> PROBLEM TO WORK ON
Extract exactly the range of lines bounded by the line containing "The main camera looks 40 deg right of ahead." and the final line of the listing, both ends included, and no other lines.

--- DATA IN THIS EXERCISE ---

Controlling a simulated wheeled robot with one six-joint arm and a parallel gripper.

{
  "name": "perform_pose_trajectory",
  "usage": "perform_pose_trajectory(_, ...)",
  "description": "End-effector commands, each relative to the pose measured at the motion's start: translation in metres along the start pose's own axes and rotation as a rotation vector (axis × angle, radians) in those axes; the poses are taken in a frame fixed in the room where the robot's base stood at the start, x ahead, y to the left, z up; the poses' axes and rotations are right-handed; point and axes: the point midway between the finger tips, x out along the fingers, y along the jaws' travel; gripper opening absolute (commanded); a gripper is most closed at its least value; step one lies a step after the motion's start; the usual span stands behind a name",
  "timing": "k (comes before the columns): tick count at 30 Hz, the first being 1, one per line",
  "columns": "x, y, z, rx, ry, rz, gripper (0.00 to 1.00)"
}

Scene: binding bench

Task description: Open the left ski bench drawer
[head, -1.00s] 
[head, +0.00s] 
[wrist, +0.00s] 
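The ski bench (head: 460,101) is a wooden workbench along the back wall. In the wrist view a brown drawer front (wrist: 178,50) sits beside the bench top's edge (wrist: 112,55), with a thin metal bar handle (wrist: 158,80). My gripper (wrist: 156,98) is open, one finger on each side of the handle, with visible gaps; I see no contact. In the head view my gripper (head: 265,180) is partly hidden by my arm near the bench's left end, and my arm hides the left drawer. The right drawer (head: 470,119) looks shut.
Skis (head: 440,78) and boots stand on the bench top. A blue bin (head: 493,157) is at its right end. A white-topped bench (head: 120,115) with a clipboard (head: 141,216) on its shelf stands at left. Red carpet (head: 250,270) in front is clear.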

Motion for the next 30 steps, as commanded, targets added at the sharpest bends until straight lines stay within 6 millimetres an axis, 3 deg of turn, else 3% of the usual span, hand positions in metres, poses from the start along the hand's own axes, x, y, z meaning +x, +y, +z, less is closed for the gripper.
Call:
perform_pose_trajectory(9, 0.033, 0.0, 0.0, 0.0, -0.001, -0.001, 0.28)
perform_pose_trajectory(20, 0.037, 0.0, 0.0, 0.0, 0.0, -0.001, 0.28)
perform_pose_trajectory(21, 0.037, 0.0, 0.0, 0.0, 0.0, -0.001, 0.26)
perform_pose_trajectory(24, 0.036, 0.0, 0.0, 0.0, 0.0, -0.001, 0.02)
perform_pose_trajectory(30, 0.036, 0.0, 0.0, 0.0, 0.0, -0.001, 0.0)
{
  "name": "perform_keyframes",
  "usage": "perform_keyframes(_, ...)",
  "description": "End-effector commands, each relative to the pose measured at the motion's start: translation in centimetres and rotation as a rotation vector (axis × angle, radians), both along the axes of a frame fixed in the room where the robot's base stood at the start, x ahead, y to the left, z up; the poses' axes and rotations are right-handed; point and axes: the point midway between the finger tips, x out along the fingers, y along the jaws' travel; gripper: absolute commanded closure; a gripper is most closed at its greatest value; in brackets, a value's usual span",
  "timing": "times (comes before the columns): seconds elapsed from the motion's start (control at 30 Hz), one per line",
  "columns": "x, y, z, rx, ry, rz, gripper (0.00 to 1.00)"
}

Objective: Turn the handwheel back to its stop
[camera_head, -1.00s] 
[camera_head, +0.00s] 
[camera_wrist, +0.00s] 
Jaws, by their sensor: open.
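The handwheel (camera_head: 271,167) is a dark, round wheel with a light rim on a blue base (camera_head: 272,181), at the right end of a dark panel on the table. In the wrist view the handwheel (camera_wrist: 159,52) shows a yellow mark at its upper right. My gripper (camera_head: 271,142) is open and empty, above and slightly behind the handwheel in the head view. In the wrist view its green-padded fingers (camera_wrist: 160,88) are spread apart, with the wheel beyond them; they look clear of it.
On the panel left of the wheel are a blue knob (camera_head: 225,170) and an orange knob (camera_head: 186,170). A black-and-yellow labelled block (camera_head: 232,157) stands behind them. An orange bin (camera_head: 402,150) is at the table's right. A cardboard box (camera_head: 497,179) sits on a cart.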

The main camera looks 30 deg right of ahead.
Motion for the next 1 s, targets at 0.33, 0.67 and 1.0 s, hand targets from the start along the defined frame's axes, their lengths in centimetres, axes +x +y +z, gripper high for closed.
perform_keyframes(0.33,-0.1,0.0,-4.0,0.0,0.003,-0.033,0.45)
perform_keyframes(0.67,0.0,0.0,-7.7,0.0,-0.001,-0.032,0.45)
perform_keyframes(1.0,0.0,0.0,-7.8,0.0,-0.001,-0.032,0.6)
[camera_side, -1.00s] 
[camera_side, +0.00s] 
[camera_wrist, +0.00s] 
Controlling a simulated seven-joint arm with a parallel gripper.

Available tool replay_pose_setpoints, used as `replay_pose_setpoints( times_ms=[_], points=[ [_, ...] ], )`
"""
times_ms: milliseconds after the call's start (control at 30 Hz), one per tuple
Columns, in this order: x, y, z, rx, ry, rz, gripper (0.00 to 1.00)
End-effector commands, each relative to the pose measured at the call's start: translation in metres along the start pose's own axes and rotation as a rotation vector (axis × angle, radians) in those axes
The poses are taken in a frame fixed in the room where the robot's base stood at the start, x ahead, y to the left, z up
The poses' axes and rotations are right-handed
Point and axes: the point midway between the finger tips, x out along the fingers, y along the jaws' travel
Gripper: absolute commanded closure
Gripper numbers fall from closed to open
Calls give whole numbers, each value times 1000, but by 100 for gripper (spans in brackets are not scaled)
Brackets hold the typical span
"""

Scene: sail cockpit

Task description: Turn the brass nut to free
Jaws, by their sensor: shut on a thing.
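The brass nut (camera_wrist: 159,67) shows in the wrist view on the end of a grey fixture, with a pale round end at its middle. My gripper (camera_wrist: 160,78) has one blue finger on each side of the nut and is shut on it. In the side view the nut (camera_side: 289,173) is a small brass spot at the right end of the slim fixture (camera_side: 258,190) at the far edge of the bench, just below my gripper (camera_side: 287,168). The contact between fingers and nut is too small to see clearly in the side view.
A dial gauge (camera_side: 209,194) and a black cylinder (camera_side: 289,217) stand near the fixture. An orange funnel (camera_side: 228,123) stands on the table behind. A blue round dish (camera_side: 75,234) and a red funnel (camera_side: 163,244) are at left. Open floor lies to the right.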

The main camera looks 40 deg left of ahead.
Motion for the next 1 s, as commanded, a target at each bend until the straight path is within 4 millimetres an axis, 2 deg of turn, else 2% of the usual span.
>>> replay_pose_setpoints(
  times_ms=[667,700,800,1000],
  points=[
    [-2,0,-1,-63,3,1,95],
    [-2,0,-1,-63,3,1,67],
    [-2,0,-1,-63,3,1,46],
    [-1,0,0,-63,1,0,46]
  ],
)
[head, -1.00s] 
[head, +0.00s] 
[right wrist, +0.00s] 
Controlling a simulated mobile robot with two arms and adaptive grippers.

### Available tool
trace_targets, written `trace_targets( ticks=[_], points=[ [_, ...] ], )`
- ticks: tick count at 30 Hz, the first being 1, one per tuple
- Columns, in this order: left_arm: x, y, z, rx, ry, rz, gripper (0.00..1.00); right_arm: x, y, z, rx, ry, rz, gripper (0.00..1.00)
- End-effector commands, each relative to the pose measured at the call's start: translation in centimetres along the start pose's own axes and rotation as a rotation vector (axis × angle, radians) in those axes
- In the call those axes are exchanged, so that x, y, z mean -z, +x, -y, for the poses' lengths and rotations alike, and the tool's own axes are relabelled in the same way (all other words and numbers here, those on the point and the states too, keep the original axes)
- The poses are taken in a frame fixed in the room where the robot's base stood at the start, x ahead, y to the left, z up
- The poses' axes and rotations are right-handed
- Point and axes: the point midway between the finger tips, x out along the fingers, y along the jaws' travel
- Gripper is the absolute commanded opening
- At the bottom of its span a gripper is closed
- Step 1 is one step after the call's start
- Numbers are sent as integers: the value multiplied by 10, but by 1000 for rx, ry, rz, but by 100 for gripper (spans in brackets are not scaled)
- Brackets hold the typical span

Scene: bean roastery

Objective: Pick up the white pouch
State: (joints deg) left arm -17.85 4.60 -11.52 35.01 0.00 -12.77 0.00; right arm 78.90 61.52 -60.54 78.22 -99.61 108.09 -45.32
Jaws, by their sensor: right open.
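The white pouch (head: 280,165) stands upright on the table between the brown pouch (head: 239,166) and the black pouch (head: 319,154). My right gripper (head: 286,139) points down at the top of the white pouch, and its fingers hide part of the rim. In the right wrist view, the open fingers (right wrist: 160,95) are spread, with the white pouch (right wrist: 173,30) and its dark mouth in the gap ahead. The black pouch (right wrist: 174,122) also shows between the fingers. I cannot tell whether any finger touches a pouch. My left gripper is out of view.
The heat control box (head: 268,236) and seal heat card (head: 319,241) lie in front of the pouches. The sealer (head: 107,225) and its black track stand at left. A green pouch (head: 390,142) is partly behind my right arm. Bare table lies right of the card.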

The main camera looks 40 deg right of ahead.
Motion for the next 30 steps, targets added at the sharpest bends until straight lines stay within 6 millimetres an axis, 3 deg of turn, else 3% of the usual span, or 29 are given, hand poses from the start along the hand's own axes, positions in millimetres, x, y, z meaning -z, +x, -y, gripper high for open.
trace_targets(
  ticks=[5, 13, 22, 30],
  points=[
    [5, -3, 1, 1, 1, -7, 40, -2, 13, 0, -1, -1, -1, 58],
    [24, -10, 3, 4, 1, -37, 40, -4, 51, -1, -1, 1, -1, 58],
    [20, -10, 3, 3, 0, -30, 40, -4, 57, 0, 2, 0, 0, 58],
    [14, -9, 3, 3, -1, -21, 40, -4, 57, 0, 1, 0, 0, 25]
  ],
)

---

> OUTPUT FOR THIS EXERCISE
The main camera looks 40 deg right of ahead.
Motion for the next 30 steps, targets added at the sharpest bends until straight lines stay within 6 millimetres an axis, 3 deg of turn, else 3% of the usual span, or 29 are given, hand poses from the start along the hand's own axes, positions in millimetres, x, y, z meaning -z, +x, -y, gripper high for open.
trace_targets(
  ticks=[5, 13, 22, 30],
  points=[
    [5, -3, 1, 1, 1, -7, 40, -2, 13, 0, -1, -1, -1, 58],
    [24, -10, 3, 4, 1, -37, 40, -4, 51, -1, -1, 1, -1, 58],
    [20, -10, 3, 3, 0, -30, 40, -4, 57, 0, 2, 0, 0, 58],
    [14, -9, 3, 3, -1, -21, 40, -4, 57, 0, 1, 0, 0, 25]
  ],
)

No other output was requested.